**Input**
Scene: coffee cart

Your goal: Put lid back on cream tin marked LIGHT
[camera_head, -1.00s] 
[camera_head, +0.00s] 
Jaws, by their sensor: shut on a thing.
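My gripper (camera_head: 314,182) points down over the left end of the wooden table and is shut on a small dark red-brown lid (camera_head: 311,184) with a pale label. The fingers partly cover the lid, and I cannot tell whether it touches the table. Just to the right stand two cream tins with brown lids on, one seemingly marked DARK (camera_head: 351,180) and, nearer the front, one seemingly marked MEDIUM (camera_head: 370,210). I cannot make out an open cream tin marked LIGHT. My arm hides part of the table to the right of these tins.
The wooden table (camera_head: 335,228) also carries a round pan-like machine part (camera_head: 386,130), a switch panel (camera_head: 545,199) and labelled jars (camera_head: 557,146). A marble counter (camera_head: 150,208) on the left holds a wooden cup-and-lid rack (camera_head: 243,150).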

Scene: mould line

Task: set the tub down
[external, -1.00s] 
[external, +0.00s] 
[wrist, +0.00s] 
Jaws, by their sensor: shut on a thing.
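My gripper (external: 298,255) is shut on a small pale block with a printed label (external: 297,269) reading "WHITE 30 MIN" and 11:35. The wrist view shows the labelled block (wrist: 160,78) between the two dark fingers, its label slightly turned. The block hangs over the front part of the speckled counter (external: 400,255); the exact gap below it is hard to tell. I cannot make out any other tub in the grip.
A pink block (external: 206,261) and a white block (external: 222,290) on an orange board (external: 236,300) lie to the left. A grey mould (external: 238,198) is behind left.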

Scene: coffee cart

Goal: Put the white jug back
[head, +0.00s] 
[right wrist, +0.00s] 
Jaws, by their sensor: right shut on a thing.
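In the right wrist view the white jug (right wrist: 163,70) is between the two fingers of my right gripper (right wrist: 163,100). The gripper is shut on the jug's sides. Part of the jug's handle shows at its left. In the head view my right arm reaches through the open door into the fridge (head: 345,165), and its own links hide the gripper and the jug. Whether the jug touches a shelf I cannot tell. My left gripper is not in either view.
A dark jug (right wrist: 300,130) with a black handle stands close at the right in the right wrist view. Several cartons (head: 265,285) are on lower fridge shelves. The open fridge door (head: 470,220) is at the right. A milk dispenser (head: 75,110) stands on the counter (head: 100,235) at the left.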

**What is expected**
Your task is to print the whole listing again exactly.

**Task solution**
Scene: coffee cart

Your goal: Put lid back on cream tin marked LIGHT
[camera_head, -1.00s] 
[camera_head, +0.00s] 
Jaws, by their sensor: shut on a thing.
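My gripper (camera_head: 314,182) points down over the left end of the wooden table and is shut on a small dark red-brown lid (camera_head: 311,184) with a pale label. The fingers partly cover the lid, and I cannot tell whether it touches the table. Just to the right stand two cream tins with brown lids on, one seemingly marked DARK (camera_head: 351,180) and, nearer the front, one seemingly marked MEDIUM (camera_head: 370,210). I cannot make out an open cream tin marked LIGHT. My arm hides part of the table to the right of these tins.
The wooden table (camera_head: 335,228) also carries a round pan-like machine part (camera_head: 386,130), a switch panel (camera_head: 545,199) and labelled jars (camera_head: 557,146). A marble counter (camera_head: 150,208) on the left holds a wooden cup-and-lid rack (camera_head: 243,150).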

Scene: mould line

Task: set the tub down
[external, -1.00s] 
[external, +0.00s] 
[wrist, +0.00s] 
Jaws, by their sensor: shut on a thing.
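My gripper (external: 298,255) is shut on a small pale block with a printed label (external: 297,269) reading "WHITE 30 MIN" and 11:35. The wrist view shows the labelled block (wrist: 160,78) between the two dark fingers, its label slightly turned. The block hangs over the front part of the speckled counter (external: 400,255); the exact gap below it is hard to tell. I cannot make out any other tub in the grip.
A pink block (external: 206,261) and a white block (external: 222,290) on an orange board (external: 236,300) lie to the left. A grey mould (external: 238,198) is behind left.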

Scene: coffee cart

Goal: Put the white jug back
[head, +0.00s] 
[right wrist, +0.00s] 
Jaws, by their sensor: right shut on a thing.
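In the right wrist view the white jug (right wrist: 163,70) is between the two fingers of my right gripper (right wrist: 163,100). The gripper is shut on the jug's sides. Part of the jug's handle shows at its left. In the head view my right arm reaches through the open door into the fridge (head: 345,165), and its own links hide the gripper and the jug. Whether the jug touches a shelf I cannot tell. My left gripper is not in either view.
A dark jug (right wrist: 300,130) with a black handle stands close at the right in the right wrist view. Several cartons (head: 265,285) are on lower fridge shelves. The open fridge door (head: 470,220) is at the right. A milk dispenser (head: 75,110) stands on the counter (head: 100,235) at the left.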

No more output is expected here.